Em outro momento constrangedor, tenta questionar o paradoxo da tolerância do filósofo de origem judia K. Popper – isto é, a tolerância, se levada a seu limite, provoca seu próprio fim ao tolerar o intolerante. Para d’Souza, nada mais fascista que intolerar o intolerante. Compara, assim, o também filósofo de origem judia Henri Marcuse a Adolph Hitler: se para Hitler os judeus deveriam ser eliminados antes que os alemães o fossem, Marcuse defende a eliminação de fascistas antes que… Ou seja, desejar que o fascismo desapareça é o mesmo que almejar eliminação de judeus.

A defesa de fascistas segue em pergunta retórica: “É verdade que os fascistas não merecem ser ouvidos e é justificável negar-lhes direitos civis e constitucionais?”. Incrível, não? E a gente achando que só no Brasil alguém poderia achar tranquilo o direito de um partido nazista existir…

E o que dizer do recorte elogioso a uma frase de Lincoln, “sempre pensei que o homem que planta o milho deve, também, comer o milho”, frase mais objetiva, mas em mesmo sentido, que “o trabalhador tem o direito de ter as coisas que ele produz”, dita por um ex-presidente do Brasil quando perguntado sobre pobre comer camarão?

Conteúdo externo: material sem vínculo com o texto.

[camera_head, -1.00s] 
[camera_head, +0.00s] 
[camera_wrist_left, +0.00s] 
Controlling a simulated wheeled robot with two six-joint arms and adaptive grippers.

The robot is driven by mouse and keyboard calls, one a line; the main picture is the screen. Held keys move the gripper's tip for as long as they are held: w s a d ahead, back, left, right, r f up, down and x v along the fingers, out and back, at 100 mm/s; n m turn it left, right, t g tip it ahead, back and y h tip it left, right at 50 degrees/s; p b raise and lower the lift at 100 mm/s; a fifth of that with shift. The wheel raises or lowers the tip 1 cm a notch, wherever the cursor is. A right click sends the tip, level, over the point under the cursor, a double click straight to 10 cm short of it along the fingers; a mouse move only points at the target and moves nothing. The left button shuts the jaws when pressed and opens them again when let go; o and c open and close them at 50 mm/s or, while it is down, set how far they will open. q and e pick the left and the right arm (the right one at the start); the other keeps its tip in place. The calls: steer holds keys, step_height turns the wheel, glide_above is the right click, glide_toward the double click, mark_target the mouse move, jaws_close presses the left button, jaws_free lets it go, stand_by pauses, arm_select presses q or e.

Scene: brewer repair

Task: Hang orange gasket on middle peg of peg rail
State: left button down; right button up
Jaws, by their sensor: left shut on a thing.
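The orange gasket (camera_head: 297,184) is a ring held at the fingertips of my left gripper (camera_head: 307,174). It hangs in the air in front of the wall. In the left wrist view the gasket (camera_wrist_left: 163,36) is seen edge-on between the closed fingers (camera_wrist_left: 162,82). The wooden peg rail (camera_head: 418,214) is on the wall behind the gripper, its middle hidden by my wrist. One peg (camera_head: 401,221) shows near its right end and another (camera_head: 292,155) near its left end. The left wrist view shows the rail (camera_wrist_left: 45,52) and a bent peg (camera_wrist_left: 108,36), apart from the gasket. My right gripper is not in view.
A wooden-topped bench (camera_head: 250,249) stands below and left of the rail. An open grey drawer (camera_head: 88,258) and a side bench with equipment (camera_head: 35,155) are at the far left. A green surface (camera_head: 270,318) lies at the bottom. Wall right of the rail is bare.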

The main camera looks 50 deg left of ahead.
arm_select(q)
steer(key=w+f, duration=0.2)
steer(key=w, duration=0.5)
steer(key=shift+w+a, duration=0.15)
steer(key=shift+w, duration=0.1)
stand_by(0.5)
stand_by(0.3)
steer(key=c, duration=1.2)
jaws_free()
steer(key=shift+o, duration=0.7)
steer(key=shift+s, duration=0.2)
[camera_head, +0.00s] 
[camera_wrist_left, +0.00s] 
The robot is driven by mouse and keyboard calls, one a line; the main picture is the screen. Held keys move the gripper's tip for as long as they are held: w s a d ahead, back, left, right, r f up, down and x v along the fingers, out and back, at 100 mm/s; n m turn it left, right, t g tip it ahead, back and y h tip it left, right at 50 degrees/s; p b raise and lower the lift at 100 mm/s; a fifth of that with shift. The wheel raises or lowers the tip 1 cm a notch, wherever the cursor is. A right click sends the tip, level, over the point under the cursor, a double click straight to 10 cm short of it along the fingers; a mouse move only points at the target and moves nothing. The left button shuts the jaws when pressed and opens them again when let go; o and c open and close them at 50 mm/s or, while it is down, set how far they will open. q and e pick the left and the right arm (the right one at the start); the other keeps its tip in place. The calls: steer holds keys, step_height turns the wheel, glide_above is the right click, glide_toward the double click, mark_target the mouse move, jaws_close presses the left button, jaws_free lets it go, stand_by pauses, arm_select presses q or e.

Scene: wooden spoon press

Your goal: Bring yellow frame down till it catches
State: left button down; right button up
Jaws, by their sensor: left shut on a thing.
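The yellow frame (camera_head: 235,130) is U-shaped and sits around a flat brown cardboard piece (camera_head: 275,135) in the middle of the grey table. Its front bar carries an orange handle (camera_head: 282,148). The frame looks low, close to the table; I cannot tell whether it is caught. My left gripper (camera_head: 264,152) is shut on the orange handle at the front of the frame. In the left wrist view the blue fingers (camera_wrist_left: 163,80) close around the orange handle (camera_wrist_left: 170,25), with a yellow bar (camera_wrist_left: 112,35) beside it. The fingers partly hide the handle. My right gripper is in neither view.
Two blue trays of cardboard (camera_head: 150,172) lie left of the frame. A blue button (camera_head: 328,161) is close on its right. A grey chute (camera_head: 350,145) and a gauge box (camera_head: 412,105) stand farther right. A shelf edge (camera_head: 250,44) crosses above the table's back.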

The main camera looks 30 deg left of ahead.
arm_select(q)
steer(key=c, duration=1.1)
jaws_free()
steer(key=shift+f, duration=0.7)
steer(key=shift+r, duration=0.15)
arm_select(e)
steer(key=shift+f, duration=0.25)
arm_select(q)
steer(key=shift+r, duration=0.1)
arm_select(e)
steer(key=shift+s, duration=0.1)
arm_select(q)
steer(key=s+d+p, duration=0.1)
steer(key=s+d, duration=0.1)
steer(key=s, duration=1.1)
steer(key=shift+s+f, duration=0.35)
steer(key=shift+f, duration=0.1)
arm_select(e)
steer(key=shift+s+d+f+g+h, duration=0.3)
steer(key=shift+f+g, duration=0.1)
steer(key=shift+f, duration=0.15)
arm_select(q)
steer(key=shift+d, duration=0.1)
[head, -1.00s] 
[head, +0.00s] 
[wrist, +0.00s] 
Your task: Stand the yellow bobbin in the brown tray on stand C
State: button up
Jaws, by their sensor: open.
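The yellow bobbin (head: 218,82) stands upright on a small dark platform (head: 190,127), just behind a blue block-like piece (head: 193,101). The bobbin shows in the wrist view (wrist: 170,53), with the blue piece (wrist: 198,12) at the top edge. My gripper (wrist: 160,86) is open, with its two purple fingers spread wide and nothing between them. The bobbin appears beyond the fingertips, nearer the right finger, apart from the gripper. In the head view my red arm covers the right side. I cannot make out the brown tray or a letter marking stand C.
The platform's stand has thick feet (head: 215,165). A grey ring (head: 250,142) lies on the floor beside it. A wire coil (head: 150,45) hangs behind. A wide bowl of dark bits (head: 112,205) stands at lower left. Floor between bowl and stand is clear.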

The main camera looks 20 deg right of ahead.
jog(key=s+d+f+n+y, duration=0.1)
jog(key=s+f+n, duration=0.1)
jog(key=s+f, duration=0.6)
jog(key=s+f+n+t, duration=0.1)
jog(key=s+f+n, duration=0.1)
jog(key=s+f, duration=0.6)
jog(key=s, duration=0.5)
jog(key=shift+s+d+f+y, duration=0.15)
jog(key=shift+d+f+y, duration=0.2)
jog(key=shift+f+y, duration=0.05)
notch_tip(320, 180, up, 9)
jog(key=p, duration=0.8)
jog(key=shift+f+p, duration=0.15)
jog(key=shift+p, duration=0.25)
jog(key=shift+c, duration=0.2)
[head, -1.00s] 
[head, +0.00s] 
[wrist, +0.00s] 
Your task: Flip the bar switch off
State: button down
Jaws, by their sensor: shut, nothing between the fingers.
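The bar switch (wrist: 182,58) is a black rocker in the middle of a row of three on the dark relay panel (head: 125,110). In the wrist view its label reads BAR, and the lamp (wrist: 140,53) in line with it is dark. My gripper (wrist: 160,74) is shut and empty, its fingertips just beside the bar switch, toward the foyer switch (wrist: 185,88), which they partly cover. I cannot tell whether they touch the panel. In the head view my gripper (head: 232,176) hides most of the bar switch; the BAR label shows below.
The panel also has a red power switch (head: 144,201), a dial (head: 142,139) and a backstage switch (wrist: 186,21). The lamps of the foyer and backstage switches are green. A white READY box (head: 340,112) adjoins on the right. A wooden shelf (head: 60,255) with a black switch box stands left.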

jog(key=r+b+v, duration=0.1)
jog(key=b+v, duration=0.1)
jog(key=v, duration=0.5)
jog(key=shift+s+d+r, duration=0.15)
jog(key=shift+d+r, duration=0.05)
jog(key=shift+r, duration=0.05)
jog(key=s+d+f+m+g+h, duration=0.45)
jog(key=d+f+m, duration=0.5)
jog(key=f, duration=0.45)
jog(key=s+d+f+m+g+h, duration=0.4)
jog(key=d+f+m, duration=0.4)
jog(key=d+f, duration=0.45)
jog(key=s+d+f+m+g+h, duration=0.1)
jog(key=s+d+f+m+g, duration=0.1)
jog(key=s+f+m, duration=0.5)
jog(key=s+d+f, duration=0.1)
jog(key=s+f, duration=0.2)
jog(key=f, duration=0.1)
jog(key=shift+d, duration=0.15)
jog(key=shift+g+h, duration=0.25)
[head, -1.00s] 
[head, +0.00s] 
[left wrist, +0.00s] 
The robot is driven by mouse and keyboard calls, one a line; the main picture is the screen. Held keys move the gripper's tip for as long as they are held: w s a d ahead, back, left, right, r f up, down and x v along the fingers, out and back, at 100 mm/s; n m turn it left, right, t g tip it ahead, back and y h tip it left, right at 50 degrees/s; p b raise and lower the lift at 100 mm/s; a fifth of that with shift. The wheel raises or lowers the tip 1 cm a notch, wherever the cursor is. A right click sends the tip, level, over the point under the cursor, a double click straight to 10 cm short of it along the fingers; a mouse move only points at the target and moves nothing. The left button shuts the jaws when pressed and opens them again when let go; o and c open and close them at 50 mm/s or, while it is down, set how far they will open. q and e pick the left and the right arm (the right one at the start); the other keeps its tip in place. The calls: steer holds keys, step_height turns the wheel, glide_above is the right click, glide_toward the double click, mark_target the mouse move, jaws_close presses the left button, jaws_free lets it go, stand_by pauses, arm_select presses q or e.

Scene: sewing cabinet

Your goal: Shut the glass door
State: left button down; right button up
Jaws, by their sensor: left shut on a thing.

Um conservador que defende a legitimidade da existência do fascismo e elogia ideias esquerdistas, é isso mesmo, produção?

Além disso, ignora história básica: é erro crasso tratar, como se fosse o mesmo partido, os democratas atuais e aqueles do início do século XX. O Partido Democrata era conservador, reacionário e nada progressista – curiosamente, os republicanos apresentavam também outro perfil, bem diferente do atual.  Mas isso não serve à retórica, então d’Souza descarta. É nessa mesma ‘vibe’ que o autor exibe, orgulhoso, um paralelo entre as fazendas escravagistas sob patrocínio dos democratas aos campos de concentração promovidos por Hitler. Isso é tão desonesto quanto acusar D. Pedro II de antecipar Hitler por, no período imperial, liderar um país escravocrata.

Na metade final do livro, tenta insistentemente encaixar a suástica no Partido Democrata que beira ao ridículo. Assim, se Hitler denunciava apenas o capitalismo financeiro e se os democratas nada falam contra o “capitalismo produtivo”, logo portam-se como iguais. Sério. Lei de Godwin aqui é aplicada integralmente.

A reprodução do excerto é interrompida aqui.